TASK INSTRUCTIONS: Reproduce each line of the listing exactly.
Start SOURCE DATA
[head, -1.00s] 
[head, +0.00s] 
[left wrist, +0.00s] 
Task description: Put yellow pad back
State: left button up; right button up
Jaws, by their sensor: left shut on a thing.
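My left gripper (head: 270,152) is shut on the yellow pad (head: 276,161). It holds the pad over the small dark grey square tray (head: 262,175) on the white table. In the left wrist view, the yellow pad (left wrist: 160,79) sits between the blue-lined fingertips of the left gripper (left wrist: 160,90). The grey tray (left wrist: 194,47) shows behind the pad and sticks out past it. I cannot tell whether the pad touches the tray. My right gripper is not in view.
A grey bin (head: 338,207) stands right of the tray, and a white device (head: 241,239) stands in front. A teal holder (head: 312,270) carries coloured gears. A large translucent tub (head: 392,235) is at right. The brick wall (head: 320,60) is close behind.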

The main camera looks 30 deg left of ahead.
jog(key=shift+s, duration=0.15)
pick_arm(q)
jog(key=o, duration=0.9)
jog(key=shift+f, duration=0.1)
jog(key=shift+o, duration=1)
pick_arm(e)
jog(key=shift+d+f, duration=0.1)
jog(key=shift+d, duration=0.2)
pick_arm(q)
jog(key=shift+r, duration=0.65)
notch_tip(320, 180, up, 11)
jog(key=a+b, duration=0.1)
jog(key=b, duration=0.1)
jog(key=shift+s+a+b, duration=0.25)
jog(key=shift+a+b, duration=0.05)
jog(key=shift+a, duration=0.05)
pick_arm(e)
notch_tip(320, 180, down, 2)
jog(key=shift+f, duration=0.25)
End SOURCE DATA
COMPLETE OUTPUT:
[head, -1.00s] 
[head, +0.00s] 
[left wrist, +0.00s] 
Task description: Put yellow pad back
State: left button up; right button up
Jaws, by their sensor: left shut on a thing.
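My left gripper (head: 270,152) is shut on the yellow pad (head: 276,161). It holds the pad over the small dark grey square tray (head: 262,175) on the white table. In the left wrist view, the yellow pad (left wrist: 160,79) sits between the blue-lined fingertips of the left gripper (left wrist: 160,90). The grey tray (left wrist: 194,47) shows behind the pad and sticks out past it. I cannot tell whether the pad touches the tray. My right gripper is not in view.
A grey bin (head: 338,207) stands right of the tray, and a white device (head: 241,239) stands in front. A teal holder (head: 312,270) carries coloured gears. A large translucent tub (head: 392,235) is at right. The brick wall (head: 320,60) is close behind.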

The main camera looks 30 deg left of ahead.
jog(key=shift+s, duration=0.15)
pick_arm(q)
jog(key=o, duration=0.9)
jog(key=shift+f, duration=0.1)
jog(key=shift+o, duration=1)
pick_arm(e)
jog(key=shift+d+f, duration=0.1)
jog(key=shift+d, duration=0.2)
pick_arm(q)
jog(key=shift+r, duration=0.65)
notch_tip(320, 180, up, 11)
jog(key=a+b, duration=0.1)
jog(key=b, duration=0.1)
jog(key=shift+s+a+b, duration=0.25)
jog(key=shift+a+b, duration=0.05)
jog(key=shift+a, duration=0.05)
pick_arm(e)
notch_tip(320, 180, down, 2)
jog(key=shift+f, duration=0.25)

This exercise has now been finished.